TASK: What is wanted is an exact restatement of the lines from the one with "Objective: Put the" through the one with "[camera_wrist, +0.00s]", both included, and of no other lines.

#####

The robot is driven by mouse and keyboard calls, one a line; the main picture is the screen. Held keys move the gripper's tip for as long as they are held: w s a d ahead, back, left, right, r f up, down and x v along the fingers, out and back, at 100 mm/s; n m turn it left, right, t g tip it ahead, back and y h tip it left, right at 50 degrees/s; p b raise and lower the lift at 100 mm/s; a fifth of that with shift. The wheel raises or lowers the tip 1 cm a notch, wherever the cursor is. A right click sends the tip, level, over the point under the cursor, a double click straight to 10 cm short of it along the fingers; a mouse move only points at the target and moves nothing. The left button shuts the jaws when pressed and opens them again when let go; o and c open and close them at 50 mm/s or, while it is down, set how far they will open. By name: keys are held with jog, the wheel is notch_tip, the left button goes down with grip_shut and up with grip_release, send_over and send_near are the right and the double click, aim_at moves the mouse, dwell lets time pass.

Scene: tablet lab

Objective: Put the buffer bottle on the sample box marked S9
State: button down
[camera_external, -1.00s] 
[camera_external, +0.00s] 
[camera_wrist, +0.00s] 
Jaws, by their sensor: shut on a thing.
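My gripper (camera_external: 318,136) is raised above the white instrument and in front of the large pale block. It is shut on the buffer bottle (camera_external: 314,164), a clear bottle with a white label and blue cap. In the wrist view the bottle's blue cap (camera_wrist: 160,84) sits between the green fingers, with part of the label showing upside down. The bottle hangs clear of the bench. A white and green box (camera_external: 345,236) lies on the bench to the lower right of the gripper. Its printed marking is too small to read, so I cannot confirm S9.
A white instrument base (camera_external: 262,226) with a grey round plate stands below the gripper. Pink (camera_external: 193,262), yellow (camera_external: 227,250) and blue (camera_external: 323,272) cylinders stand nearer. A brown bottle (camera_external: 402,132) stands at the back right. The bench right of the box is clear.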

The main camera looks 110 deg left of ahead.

#####

PROBLEM SOLUTION:
Objective: Put the buffer bottle on the sample box marked S9
State: button down
[camera_external, -1.00s] 
[camera_external, +0.00s] 
[camera_wrist, +0.00s] 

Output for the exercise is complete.